It's been nearly a month since I blogged on here, yikes! Sorry 'bout that y'all. But I'm gonna sit down now and look around the kitchen ~ which sadly means no photos today, just thoughts.
Right now I have a moment somewhat to myself. The Sourdough Starter has been fed. Beer bread is in the oven baking. The kids are occupied and the dogs are playing.
Thought 1:
I love to cook. I love to bake. I love real food, slow food. I read cookbooks for fun and dream of dishes yet to be made. However, life can really through a kink into that desire .. especially when you're a mama .. even more especially when you have a finicky 4 year old at the table.
You lose the whimsically magical delight of "Hmm .. what shall I create today?" as you spin around the kitchen in a too-cute apron.
Instead, the sink is full of dishes, the dogs are slobbering on the floor, the counters are cluttered, you're wondering how you keep your shirt so damn dirty, and what the hell are you going to make for dinner that your 4 year old will take one look at that (sometimes not even that, just as soon as he HEARS about it) and begin absolutely SCREAMING "BUT I DON'T LIKE THAT!!!!"
"You've never had it before" you soothingly reply.
"BUT I HATE IT!!!" he screams back.
"It's made with stuff you like" you reassuringly begin to plead.
"NO I DON'T" he screams back again amid his dramatic sobs.
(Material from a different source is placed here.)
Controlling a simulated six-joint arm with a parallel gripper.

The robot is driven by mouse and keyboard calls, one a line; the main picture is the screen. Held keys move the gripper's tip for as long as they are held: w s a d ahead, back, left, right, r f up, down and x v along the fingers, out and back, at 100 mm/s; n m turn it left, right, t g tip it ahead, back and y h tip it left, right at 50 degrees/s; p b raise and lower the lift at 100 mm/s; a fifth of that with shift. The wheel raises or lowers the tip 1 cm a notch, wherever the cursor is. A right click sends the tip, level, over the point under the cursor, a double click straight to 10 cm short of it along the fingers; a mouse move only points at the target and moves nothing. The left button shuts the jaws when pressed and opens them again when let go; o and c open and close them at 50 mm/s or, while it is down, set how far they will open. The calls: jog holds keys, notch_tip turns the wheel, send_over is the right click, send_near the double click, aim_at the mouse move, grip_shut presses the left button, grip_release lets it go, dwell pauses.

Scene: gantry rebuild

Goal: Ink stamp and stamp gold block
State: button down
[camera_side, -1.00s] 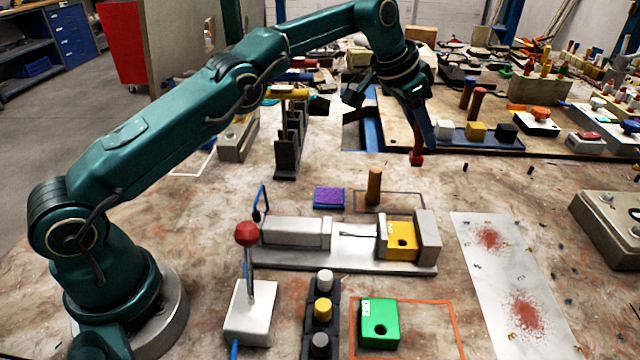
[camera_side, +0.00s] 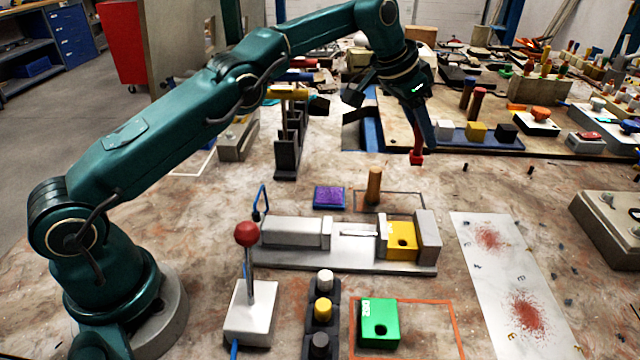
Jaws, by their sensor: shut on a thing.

"Well, that's what is for dinner and you can eat it or not, so there." Because no matter how old you are saying "So there" and sticking out your tongue (even if you only do that part in your mind because you don't want your kids doing it back to you) feels REALLY good.
And this whole scene plays out first in your head, because you know it is coming, and then again as soon as dinner is announced, and then again once more as an encore when dinner is served.
Thought 2:
Real food rocks. It can go from being the easiest thing to find to the hardest thing to find. It seems like I'm always finding out new reasons why all these things in the grocery store are really poisoning us. But even through these trials, real food just rocks.
It makes me swoon & drool like some Rock Star Hottie flashing me his baby blues & six-pack abs. Raw Milk Cheese. Spent Beer Grain Bread baked in Flower Pots. Home-cured Ham. Pasture Raised meat on the smoker. --- oh, I am so swooning and drooling right now. Hello Pavlov.
This morning I had a breakfast of two eggs (thanks to the Blue Nymph Biddies, our backyard chickens) fried up in a cast iron skillet on top of a pad of raw milk butter (made here at home), topped with some delicious Irish cheese.
Right now the heavenly aroma of beer bread is filling the kitchen. I made it using Ruby's Deep Winter Stout (a dry Irish stout). I am already envisioning it, fresh out of the oven with butter melting on it as I dig into it for lunch.
The other day someone mentioned a whipped cream cheese to me, as it is lower in calories. I responded that I cared more about real food and didn't bother with calories. And I realized something really freeing: I don't care about calories. I don't even think about them.
Of course I care about health and wellness but, when it comes to food, I realize that I think differently than a lot of people ~ and a lot more like a hopefully growing number of people!
I think about where the food came from. How was it raised and grown? What processes did it have to go through to be the food it is in my kitchen? Is it natural? Does thinking about it and tasting it make me salivate or does it make my mind go "well, it's supposed to be better for me?" in that voice that sighs and silently says "ugh" and resigns itself to this food-like stuff.
I refuse to acknowledge that voice anymore. That voice isn't a happy one. Real food squashes that voice flat and has me singing in a flower-filled meadow.
Thought 3:
I am dreaming of my gardens over-flowing with produce. I am out of homemade ketchup and can't wait to make more. I long to see what the gardens produce this year.
I wasn't ready to welcome Spring. I love the snow and we didn't get it this year, so I've been pretty bummed about that. Now it is still February and I've noticed that my lilac tree has the beginnings of buds on it. So I am letting Winter go and looking forward to Spring. And my gardens. Which will fill my kitchen with fresh, organic food and stock my pantry full.
Thought 4:
What the hell is for dinner tonight?
Bread still warm from the oven, sliced, butter on it: one-time-and-one-time-only event for each loaf, and perhaps the ultimate gift of bread-making.